My children, and the Ukrainian guest, grew up within the early days of the digital Oneness.
Now I sound like the jackass on line behind Woody Allen to see “The Sorrow and the Pity” at the New Yorker Cinema in “Annie Hall,” blabbing loudly about Marshall McLuhan, but . . . kids these days? They are native denizens of McLuhan’s “Global Village” and they don’t know what they missed.
Marshall McLuhan was very obviously correct. How about that?

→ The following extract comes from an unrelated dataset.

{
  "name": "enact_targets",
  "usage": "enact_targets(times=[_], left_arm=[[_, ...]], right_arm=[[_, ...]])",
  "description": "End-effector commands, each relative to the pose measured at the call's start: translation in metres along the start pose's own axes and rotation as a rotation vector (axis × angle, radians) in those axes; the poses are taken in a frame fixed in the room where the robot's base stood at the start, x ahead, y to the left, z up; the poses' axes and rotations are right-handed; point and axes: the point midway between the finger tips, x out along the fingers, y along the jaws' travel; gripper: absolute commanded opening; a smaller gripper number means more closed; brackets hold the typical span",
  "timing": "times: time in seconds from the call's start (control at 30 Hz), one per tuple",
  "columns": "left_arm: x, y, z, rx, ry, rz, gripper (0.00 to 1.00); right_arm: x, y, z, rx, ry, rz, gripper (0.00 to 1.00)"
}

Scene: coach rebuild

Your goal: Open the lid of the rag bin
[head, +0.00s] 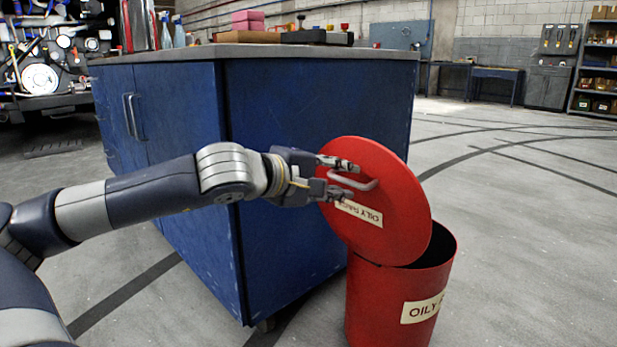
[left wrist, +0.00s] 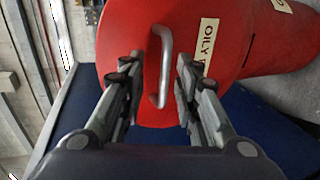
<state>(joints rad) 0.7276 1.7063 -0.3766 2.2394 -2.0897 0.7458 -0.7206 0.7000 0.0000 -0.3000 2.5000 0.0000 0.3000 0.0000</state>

We are no longer raising children whose brains and thoughts were formed by the printing press and the phonetic alphabet. We, the predigital dinosaurs, were raised in a world of geographic distance, communication by word, and linear logic. We, the dinosaurs, wander around our houses a bit shellshocked, as the monolithic institutions of what McLuhan called the “Gutenberg Galaxy” — centralized hubs for exchange of culture, ideas, and material goods — splinter and collapse. The department stores, the newspapers, the Congress, the Ivory Tower, the office in Midtown. Condé Nast, and Peter Jennings. Typographic Man.
The loss of the institutions of our youth feels, on an emotional level, like a loss of security. It also feels like the loss of entire worlds of things and sensations, the erasure of culture.
Am I the only melancholy dinosaur?
When I was young I was hardly one for institutions. I loved nothing better than to leap out into the world without a safety net: moving to Paris at 18 with a few phone numbers in a pocket diary (which I would never dial); going to Budapest at 25 with $300 and the address of an English-language newspaper. I preferred to live life without a safety net. I was brave when I was young. I am less brave now.
I said at the top of this week’s column that my memories of the comfort and safety of the late-20th century return to me, especially at night, especially in my dreams, like the refrain of a song. The song is “Skylark,” tune by Hoagy Carmichael, lyrics by Johnny Mercer: “Skylark / I don’t know if you can find these things / But my heart is riding on your wings / So if you see them anywhere / Won’t you lead me there?”